Collected translations of Maaya Sakamoto news, essays, interviews, and articles

“DOWN TOWN” Interview

On October 20th, as the fourth installment in her 15th Anniversary Commemorative Project, Maaya Sakamoto will release a new single, “DOWN TOWN / If I’m Surrounded by Kindness”. “DOWN TOWN” is the opening theme to the TV animation “And Life Still Goes On”. This animation’s downtown setting led to the idea of covering “DOWN TOWN”, and from there turned into a three-track cover single release.

“DOWN TOWN” was released by Sugar Babe in 1975. Many artists have covered it, but for this version Takayuki Hattori’s arrangement with a 35-member big band performance and Maaya’s glistening voice add a vibrant touch.

“I wanted to give ‘DOWN TOWN’ that sunny sort of feeling you’d find in a musical. The original is upbeat and refreshing, but for this version I was aiming for a little more of an assertive approach. When you’re covering a song it’s hard to break free from the ideas in the original, so for that reason I thought it would be best to change it up completely, and it turned out to have a more energetic, more lively feeling to it.”

She spoke of the difficulties and enjoyment of working on a cover version, experienced simultaneously during the making of this single.

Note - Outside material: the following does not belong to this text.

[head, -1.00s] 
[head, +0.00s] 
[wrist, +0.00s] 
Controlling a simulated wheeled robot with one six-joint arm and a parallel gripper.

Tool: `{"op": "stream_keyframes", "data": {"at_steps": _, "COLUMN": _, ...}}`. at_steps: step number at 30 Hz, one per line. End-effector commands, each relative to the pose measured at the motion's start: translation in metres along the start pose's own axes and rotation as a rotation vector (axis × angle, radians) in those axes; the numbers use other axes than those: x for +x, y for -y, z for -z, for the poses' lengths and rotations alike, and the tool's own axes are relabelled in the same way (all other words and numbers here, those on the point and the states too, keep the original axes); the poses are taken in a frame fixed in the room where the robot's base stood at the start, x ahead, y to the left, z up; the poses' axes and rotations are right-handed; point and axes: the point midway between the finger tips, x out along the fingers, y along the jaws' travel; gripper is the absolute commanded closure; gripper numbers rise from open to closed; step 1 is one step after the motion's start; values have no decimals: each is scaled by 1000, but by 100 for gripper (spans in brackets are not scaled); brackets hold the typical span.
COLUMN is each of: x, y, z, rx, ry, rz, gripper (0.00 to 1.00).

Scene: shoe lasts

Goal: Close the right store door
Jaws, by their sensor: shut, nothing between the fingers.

“Primarily, the songs I sing are mostly songs that were written for me to sing or songs that I myself wrote, and so I approach the singing part of it with a complete awareness of everything, from when the song was created to when I sing it. This song was born a long time ago, a lot of other artists have covered it, and it certainly wasn’t written for me, but if I’m going to sing it, I want it to be one of my songs. When I thought about it like that, at first I did feel a sense of distance. And because I love the original, I felt challenged to use my version to sing from a different angle and create something wonderful. Tatsutarō Yamashita’s defined, cheerful vocals in ‘DOWN TOWN’ really leave an impression, and when I first tried singing this song, my voice felt a little out of place. But for the final recording, I think it had a sincere cheerfulness that came from not thinking too much about what this song is calling for. So ultimately, I felt as though I was playing the role of a singer who was performing in front of a 35-member big band. It felt like I was both Maaya Sakamoto and not Maaya Sakamoto.”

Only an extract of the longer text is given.